Par Abdel Bari Atwan
La délégation de responsables des services de renseignement égyptiens qui a été envoyée à Ramallah mardi pour s’entretenir avec le président Mahmoud Abbas avant une réunion des dirigeants palestiniens de tous les partis, avait un objectif précis : atténuer les critiques politiques et médiatiques des Palestiniens à l’égard des EAU après l’annonce de leur accord de normalisation avec Israël. Cet objectif a échoué. La déclaration publiée après la réunion et son ton très critique l’ont clairement montré.
Trois choses importantes sont ressorties de la réunion des dirigeants tenue mardi soir, que les trois parties de l’accord, les EAU, Israël et les États-Unis, n’avaient pas anticipé en rejetant ou en calculant mal la réponse palestinienne à leur initiative.
Tout d’abord, toutes les organisations politiques palestiniens ont uni leurs forces lors d’une réunion tenue sous l’égide de l’Organisation de libération de la Palestine (OLP), y compris les non-membres du Hamas et du Jihad islamique. Ce seul fait constitue dans ces circonstances une avancée stratégique pour les Palestiniens.
Deuxièmement, Abbas a abandonné ses subtilités diplomatiques habituelles et a clairement condamné l’accord comme un “coup de poignard dans le dos” et une “trahison” de Jérusalem et de la cause palestinienne.
Troisièmement, Abbas a affirmé que les Palestiniens adopteraient la même approche à l’égard de tout autre État arabe ou islamique qui prendrait la même initiative et signerait un accord de normalisation similaire avec Israël – un avertissement clair aux autres de ne pas suivre les traces des Émirats arabes unis à un moment où des pays comme le Bahreïn, Oman, l’Arabie Saoudite et le Soudan envisageraient de le faire.

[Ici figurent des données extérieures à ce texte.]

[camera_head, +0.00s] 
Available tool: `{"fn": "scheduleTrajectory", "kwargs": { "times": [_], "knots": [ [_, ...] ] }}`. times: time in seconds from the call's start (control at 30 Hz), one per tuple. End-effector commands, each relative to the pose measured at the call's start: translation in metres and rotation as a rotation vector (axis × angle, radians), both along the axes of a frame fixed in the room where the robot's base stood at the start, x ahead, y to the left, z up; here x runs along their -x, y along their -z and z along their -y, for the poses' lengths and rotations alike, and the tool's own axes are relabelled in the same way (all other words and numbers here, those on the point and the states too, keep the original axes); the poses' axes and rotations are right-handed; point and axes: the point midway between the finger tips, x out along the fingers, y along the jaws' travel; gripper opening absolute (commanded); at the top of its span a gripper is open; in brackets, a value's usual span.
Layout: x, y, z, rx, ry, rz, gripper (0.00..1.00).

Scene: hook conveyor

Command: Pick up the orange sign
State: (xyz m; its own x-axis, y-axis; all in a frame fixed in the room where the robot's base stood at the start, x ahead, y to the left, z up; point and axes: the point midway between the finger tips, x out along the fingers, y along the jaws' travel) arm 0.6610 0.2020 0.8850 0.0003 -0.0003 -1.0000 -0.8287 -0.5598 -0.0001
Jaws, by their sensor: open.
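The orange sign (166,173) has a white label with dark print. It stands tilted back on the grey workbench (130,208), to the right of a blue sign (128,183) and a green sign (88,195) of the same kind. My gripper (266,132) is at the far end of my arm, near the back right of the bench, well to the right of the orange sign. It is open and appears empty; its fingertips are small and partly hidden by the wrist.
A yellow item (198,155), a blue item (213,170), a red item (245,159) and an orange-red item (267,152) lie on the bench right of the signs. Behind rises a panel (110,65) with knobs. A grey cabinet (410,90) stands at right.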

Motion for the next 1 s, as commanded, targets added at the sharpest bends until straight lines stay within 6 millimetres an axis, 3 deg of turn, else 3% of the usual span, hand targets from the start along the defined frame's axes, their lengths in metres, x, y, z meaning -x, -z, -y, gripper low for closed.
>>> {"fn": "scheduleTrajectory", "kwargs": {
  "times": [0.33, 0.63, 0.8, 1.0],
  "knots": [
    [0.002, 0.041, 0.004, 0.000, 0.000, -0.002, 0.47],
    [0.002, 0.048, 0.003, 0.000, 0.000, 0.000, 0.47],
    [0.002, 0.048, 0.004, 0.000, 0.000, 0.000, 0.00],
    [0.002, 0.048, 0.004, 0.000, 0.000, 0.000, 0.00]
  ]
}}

Le Hamas et le Djihad islamique n’auraient pas pris part à une réunion de dirigeants sous les auspices d’Abbas s’ils n’avaient pas reçu l’assurance que lui et son mouvement du Fateh étaient d’accord avec eux et qu’ils étaient déterminés à s’opposer à cette initiative.
Abbas a probablement aussi donné sa bénédiction, ou a été l’instigateur direct du jugement religieux (fatwa) émis par l’imam de la mosquée al-Aqsa, Sheikh Ikrama Sabri, interdisant aux citoyens des EAU de visiter le site sacré.

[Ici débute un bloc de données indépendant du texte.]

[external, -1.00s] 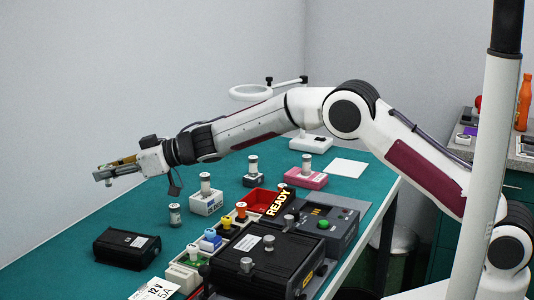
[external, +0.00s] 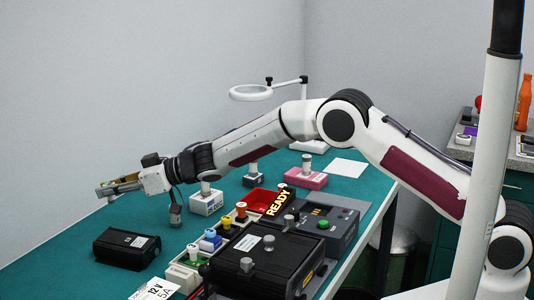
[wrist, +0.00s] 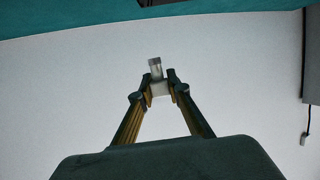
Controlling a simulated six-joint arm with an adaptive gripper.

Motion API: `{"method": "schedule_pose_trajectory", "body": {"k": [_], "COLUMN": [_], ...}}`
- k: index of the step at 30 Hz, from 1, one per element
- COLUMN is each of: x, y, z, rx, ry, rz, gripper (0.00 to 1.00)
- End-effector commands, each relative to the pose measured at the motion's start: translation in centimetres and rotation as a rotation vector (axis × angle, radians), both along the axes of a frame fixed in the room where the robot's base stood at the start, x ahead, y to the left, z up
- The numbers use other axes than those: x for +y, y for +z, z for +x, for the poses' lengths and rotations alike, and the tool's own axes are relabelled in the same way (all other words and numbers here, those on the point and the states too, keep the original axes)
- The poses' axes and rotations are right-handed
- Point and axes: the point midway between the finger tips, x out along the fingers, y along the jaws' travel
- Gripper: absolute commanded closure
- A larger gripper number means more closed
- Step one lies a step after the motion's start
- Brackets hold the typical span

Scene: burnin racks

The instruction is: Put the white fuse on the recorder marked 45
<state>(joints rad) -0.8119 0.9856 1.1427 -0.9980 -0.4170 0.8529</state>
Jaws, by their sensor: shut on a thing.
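My gripper (external: 104,191) is raised at the left, above the green table, its fingers pointing left. In the wrist view my gripper (wrist: 159,88) is shut on a small whitish piece with a greyer cylindrical end, which looks like the white fuse (wrist: 155,68). Small boxes with grey cylinders on top stand beyond the fuse row: a white one (external: 206,204), a dark one (external: 254,181) and a pink one (external: 305,180). Their labels are too small to read, so I cannot tell which thing is marked 45.
Coloured fuses with knobs, including a yellow one (external: 227,222), stand in a row beside a large black case (external: 265,262). A black box (external: 127,248) lies at the front left. The green table's left part is clear.

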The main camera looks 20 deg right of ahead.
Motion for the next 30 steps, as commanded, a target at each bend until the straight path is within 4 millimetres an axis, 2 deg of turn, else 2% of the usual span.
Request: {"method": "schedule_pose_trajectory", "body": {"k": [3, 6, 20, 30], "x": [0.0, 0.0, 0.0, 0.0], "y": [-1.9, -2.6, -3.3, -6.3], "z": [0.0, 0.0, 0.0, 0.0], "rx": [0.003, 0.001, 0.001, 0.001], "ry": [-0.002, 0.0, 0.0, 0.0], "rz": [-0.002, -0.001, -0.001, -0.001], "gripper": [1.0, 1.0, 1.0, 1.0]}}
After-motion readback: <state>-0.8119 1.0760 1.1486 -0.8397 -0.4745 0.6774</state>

Ce jugement était sans précédent. Aucune interdiction de ce type n’avait été ordonnée lorsque l’Égypte, puis la Jordanie, ont lancé le mouvement de normalisation il y a des années.
Cette interdiction doit être strictement respectée sans exception : la normalisation équivaut à une trahison, quel que soit le responsable.
Elle annule également la politique antérieure d’Abbas qui consistait à encourager les Arabes et les musulmans à visiter Jérusalem tant qu’elle restait sous occupation israélienne, au motif que “visiter la prison ne signifie pas soutenir le geôlier”.
La question qui reste à poser est de savoir si cette démonstration d’unité palestinienne – dans le rejet si fort de la normalisation et la condamnation des normalisateurs – peut être maintenue. S’agit-il d’une réaction éphémère à la colère publique générée par l’accord EAU-Israël, ou bien une nouvelle stratégie pour faire face à l’occupation prend-elle forme, dans laquelle toutes les organisations palestiniennes mettent leurs différences de côté et s’unissent ?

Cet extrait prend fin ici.